Ferry yakin dengan terus didorongnya pengembangan desa wisata maka bisa untuk meningkatkan kesejahteraan masyarakat serta mampu memberikan kontribusi untuk meningkatkan pendapatan asli daerah.
Sekretaris Komisi B DPRD Provinsi Jateng Ngainirrichadl juga mendorong berbagai pihak dari lintas sektoral untuk bersama mengembangkan potensi desa wisata di wilayahnya masing-masing.
"Kami mendorong lintas dinas atau SKPD yang menjalankan program untuk berkolaborasi memajukan desa wisata yang mempunyai potensi untuk dikembangkan. Dari segi UMKM maupun infrastruktur akses menuju lokasi wisata," katanya.

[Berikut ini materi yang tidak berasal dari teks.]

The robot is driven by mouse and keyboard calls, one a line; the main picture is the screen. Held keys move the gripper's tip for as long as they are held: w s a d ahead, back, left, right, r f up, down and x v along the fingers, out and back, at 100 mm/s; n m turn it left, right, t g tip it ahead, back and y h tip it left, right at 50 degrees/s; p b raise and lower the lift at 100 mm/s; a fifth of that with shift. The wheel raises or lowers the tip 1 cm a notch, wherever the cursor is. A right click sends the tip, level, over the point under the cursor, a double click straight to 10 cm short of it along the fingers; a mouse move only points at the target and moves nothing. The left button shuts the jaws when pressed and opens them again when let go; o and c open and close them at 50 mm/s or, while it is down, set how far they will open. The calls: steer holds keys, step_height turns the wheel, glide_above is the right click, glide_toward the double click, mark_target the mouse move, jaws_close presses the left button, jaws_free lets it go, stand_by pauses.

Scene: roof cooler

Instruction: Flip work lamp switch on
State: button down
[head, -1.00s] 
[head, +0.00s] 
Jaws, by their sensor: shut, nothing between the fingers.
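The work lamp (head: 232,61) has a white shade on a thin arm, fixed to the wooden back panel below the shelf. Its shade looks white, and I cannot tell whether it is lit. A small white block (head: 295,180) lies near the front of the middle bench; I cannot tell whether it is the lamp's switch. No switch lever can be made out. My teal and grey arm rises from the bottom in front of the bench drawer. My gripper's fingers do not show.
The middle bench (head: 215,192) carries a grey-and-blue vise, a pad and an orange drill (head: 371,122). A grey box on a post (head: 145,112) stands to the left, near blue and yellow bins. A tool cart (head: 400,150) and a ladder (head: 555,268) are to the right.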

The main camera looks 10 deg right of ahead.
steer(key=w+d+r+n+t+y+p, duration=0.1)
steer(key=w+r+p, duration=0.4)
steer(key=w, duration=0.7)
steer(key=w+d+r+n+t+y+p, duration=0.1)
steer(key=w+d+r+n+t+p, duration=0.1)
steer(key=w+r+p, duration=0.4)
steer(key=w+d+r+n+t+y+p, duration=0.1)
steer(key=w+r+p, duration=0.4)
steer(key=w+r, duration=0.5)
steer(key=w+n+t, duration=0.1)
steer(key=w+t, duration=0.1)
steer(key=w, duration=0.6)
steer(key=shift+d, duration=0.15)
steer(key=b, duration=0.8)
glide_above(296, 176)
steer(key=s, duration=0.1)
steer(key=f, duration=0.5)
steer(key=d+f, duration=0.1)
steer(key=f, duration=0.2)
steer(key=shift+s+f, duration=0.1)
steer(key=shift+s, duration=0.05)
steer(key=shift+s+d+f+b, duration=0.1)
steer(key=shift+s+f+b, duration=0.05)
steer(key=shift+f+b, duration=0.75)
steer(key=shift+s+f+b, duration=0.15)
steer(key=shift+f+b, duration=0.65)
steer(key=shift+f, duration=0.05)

Ia menyebut keberadaan desa wisata dengan berbagai potensinya sangat menyokong perekonomian masyarakat setempat apalagi keberadaan desa wisata di Jateng secara hukum kuat dengan adanya Perda No 2/2019.
"Dengan demikian, pengembangan desa wisata sebagai sebuah keniscayaan. Desa wisata sepenuhnya sudah dipercayakan kepada warga atau masyarakat sekitar untuk mengelola potensi wisatanya masing-masing," ujarnya.
Ia pun sepakat dengan istilah keroyokan dalam pengembangan potensi desa wisata karena semua ikut berkolaborasi atau bekerja sama.
"Tidak ada istilah ego sektoral. Semua harus bekerja sama mulai dari pusat, provinsi beserta anak usahanya sampai tingkat daerah. Saya yakin ini akan sangat sukses untuk semakin memajukan desa-desa wisata," katanya.